→ Record set
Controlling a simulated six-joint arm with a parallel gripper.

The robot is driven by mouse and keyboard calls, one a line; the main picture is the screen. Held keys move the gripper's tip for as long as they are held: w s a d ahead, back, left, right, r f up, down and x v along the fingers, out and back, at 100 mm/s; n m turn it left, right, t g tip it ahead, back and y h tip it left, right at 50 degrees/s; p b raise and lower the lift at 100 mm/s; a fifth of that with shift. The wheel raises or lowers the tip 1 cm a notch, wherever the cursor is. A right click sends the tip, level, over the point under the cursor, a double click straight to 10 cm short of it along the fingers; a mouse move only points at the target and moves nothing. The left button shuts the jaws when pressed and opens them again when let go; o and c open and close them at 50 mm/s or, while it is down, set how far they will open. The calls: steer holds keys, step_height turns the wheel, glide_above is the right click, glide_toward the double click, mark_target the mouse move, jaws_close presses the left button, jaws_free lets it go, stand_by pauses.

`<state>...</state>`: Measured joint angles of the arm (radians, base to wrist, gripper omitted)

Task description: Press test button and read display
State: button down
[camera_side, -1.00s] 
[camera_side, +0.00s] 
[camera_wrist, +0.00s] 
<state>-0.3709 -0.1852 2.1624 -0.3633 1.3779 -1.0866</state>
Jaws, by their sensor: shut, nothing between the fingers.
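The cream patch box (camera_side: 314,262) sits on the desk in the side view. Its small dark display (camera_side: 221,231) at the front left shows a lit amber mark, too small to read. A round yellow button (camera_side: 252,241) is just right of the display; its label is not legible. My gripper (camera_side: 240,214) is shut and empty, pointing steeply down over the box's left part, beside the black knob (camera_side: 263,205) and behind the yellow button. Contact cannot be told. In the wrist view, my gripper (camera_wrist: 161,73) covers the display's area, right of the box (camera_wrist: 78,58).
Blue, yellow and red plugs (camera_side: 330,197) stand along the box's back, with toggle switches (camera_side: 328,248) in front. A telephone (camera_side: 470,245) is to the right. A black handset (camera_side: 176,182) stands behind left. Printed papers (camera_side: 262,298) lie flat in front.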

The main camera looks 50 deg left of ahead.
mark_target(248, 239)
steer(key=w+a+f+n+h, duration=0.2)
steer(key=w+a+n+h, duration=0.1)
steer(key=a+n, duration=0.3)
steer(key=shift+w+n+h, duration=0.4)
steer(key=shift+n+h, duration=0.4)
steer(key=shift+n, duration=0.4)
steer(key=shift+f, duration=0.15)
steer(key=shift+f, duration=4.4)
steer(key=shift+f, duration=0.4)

...

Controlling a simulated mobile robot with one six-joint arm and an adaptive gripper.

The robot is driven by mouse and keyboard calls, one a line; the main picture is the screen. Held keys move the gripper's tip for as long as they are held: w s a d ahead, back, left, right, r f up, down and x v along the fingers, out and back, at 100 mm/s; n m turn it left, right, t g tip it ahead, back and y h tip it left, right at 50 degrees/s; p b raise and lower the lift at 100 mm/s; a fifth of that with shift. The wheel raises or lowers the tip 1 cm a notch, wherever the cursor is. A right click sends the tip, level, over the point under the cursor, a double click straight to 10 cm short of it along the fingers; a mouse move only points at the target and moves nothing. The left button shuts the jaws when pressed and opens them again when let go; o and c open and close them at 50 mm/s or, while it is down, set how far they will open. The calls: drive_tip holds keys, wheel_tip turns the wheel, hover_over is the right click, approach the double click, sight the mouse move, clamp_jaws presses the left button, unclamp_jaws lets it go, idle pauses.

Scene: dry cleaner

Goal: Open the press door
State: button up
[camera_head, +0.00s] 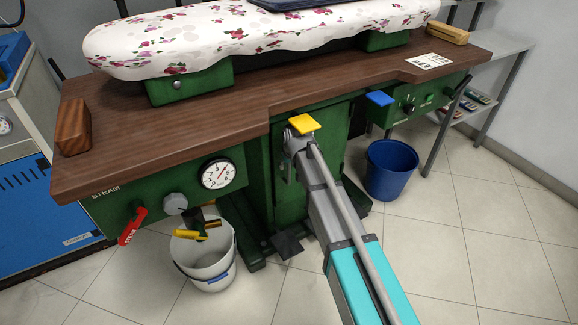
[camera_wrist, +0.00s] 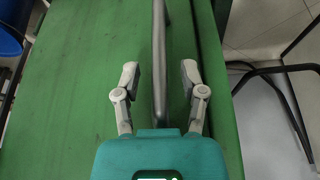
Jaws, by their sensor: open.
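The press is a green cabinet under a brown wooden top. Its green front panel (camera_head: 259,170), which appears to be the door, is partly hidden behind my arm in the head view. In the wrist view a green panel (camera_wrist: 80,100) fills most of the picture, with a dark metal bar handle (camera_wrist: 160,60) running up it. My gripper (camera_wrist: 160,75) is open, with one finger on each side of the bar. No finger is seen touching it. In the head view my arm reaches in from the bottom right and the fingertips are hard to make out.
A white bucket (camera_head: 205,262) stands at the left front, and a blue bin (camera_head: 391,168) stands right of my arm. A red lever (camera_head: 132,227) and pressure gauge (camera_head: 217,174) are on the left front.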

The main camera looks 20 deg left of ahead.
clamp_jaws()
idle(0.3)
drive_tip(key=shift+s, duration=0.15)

--

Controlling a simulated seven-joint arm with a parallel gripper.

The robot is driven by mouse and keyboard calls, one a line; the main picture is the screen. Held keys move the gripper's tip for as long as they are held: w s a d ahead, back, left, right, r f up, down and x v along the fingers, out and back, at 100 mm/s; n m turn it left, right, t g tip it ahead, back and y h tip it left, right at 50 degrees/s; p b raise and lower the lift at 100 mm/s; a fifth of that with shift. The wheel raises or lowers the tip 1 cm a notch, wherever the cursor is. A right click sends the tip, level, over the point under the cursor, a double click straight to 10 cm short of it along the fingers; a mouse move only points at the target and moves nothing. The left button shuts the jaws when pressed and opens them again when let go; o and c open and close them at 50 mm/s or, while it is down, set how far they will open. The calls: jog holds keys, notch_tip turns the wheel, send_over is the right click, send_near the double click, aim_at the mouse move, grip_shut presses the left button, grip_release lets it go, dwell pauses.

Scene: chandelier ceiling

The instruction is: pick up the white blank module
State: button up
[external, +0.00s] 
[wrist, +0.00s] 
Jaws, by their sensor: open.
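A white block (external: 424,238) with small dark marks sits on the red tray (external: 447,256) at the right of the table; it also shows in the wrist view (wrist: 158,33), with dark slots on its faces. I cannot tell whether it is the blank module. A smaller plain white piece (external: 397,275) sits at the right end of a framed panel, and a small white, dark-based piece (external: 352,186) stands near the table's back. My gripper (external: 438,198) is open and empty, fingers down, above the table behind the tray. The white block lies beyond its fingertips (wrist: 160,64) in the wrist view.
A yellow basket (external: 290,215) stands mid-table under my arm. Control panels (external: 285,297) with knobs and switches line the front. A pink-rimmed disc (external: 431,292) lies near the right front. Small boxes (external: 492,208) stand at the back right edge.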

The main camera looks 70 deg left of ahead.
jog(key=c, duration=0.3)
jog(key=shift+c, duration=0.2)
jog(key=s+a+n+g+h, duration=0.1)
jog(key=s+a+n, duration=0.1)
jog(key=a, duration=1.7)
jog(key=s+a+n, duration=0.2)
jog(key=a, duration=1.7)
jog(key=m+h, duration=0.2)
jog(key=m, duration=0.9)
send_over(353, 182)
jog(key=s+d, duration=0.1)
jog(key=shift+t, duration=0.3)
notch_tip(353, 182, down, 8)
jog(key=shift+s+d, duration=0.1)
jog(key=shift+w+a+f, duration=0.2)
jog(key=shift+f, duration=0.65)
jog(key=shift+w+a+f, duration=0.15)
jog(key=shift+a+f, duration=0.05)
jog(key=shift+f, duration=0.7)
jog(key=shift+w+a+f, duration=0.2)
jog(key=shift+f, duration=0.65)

→ Description of the task
Using the listing above, pick out each line that contains the word "joint", then copy it.

→ Problem solution
Controlling a simulated six-joint arm with a parallel gripper.
`<state>...</state>`: Measured joint angles of the arm (radians, base to wrist, gripper omitted)
Controlling a simulated mobile robot with one six-joint arm and an adaptive gripper.
Controlling a simulated seven-joint arm with a parallel gripper.

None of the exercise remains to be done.